30 Mart 2015 Pazartesi

Okumayı Planladığım Kitaplar

 Her insanın bir hobisi vardır. Bilgisayar başında bir uğraşı falan. Benim ki de habire kitap araştırıp bir liste yapmak. ( Tabii bu listeler bir süre sonra kayboluyor o ayrı mesele).
 Dedim ki olmadı bu sefer ki listemi sizinle paylaşır ve bir kaç da kitap tanıtmış olurum.
Efenim, listemdeki sıralama herhangi bir önceliğe göre değil. Yani ilk okuyacağım yada alacağım veyahut en sevdiğim gibi ayırmadım. Aklıma gelen kitapları yazdım.

İlk kitabımız ENDGAME: ÇAĞRI (JAMES TREY)
Bir ara distopik kitaplara kafayı takmıştım (o ara hala bitmedi çaktırmayın) bende uzun uzun (taş çatlasa yarım saatini almıştır) kitap aramaya başladım ve YouTube'da karşıma bir kitabın videosu çıktı. Haliyle izledim. Aslında o kadar da dikkat çekici değildi ama için Türkiye'nin bolca reklamının yapıldığını duyunca ilgi odağım oldu. Bir de... bomba geliyor... 500 BİN DOLAR PARA ÖDÜLÜ. Evet kitabın içinde şifreler var ve bu şifreler sizi adım adım 500 bin dolar gerçek paraya götürüyor. Gerçke diyorum çünkü ben en başta bu ödülü kitabın içinde sanmıştım. Hani kurgu falan :)

Ve ikinci kitap 5. DALGA (RICK YANCEY)
Bu kitap kesinlikle alınacak listemde. Bir kere konu müthiş. İkinci olarak, filmi çıkıpta herkes etrafta bu kitabı konuşmadan önce benim bu bitirip "Sizden önce ben vardım pls" diye havamı atmam gerek. Evet, son duyduklarıma göre filmi çekilecekmiş. Bir diğer nokta da ben kız ağzından anlatılan kitapları pek sevmem. Yani çok nadir vardır. Sevdiğimi tam severim ama sıkça karşılaştığımız o sevdiklerini kurtarmak adına yapılan saçma kahramanlıklara ve aşırı duygusallığa tahammül edemiyorum. Bu kitap da ise kız anlatımı var. Ancak ve lakin ön okumalara bir göz attım da BU KIZ TAM BENLİK ADAMIM 
Huysuz, gıcık ama esprili karakterle karşı bir zaafım vardır. Ve anladığım kadarıyla kızımız da aynen öyle. Yani UMARIM.

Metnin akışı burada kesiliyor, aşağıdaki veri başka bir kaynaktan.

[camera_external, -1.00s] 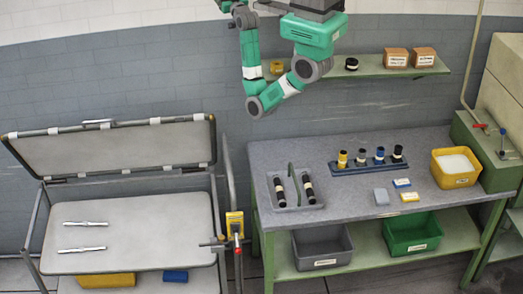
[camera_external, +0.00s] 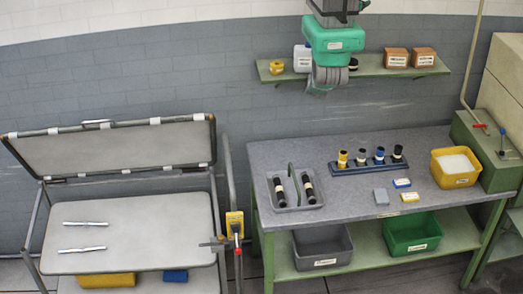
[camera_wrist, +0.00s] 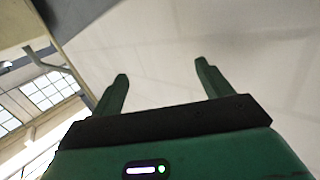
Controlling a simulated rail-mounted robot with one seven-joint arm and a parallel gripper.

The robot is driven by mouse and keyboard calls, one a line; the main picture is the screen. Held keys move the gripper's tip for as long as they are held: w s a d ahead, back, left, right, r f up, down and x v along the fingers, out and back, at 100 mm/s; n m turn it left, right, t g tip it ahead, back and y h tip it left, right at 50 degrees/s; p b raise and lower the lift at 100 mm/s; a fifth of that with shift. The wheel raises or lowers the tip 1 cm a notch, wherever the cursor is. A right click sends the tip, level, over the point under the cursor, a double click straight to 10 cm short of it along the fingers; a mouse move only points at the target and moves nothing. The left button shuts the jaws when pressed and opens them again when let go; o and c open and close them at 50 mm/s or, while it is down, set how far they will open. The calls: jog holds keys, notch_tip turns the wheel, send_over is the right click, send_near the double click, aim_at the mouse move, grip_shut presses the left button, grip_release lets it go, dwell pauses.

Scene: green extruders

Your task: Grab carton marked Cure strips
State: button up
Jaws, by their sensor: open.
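Two brown cartons stand side by side on the wall shelf in the external view, a left carton (camera_external: 396,58) and a right carton (camera_external: 423,57). Both carry small labels that are too small to read, so I cannot tell which is marked Cure strips. My gripper (camera_wrist: 161,76) is open and empty in the wrist view, its two green fingers apart against a pale, bare surface. No carton shows in the wrist view. In the external view my arm hangs in front of the shelf, left of the cartons, and its fingers cannot be made out.
The green shelf (camera_external: 372,70) also holds a yellow roll (camera_external: 277,68), a white container (camera_external: 302,58) and a dark item partly behind my arm. Below, the workbench (camera_external: 350,205) carries a grey tray (camera_external: 300,207), a rack of bottles, small boxes and a yellow bin (camera_external: 456,179).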

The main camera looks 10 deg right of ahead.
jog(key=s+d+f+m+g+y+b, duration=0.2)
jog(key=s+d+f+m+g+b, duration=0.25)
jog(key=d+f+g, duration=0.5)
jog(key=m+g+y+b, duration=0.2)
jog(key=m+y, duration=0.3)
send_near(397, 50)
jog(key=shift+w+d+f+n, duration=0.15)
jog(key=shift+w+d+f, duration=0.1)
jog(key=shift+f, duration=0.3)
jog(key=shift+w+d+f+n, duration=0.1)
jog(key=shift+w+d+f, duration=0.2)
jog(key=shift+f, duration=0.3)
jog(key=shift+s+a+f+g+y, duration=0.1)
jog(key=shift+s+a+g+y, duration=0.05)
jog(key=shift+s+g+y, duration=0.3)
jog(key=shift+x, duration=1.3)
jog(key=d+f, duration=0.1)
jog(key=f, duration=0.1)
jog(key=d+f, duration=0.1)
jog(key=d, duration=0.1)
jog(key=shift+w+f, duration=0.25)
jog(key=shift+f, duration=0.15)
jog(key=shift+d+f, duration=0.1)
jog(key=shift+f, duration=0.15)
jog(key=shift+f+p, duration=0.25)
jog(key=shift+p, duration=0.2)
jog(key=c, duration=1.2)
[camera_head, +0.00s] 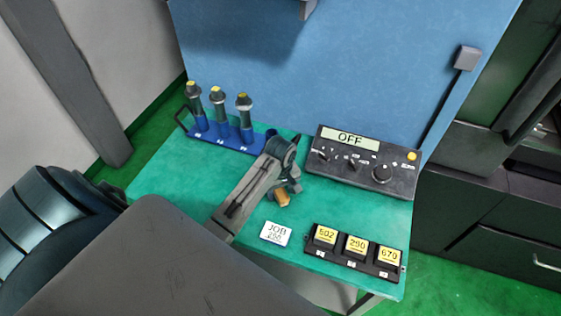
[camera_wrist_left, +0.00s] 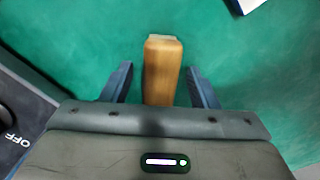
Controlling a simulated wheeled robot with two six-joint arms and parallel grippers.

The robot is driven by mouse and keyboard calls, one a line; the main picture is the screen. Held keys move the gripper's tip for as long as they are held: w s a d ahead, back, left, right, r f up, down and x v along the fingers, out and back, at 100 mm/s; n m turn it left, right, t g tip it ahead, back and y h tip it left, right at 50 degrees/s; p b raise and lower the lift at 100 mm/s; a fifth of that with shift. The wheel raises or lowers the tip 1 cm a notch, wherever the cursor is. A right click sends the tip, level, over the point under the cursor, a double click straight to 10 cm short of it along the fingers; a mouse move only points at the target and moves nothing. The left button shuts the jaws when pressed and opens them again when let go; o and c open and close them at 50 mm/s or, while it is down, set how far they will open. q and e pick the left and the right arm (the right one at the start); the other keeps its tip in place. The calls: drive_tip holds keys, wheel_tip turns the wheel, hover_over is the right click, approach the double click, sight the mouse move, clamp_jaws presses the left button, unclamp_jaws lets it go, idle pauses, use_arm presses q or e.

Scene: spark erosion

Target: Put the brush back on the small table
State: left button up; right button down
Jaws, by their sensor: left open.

Üçüncü kitap EŞLEŞME (ALLY CONDIE) kadının soy adını ne zaman söylesem tuhaf bi gülme geliyor
Benim distopik kitap hayranlığımı tekrar dile getirmeme gerek yok. Ama okuduğum kitaplar o kadar hareketli, o kadar aksiyonlu, o kadar vurdulu kırdılı ki DEPRESYONA GİREMİYORUM. Oysa ben de isterdim tumblr da acıklı postlar yayınlamayı, böyle sessiz sakin kalmayı, hönküre hönküre ağlamayı. Bu kadar enerji bir süre sonra insana batıyor. Resmen google'da 'en acıklı kitaplar' diye arama yapıyorsun. Sonra baktım kitap da acayip bir duygusallık varmış. Dedim tamam, ağlatmasa bile şöyle sessiz sakin bir kitap. Huzurlu.

Dördüncü kitap SONSUZ GÖKYÜZÜNÜN ALTINDA (VERONICA ROSSI)
Distopik kitap tutkum falan filan. Lost ve The Walking Dead dizilerinden dolayı benim böyle hayatta kalma mücadelelerine bir merakım var. Ve sandığım kadarıyla bu kitap da hem distopik hem de hayatta kalma mücadelesi. Ama öyle savaşçı bireyin mücadelesi değilde daha önce hiç zorluklarla karşılaşmamış bir kızın. Ona yardım edecek bir oğlanımız var korkmayın.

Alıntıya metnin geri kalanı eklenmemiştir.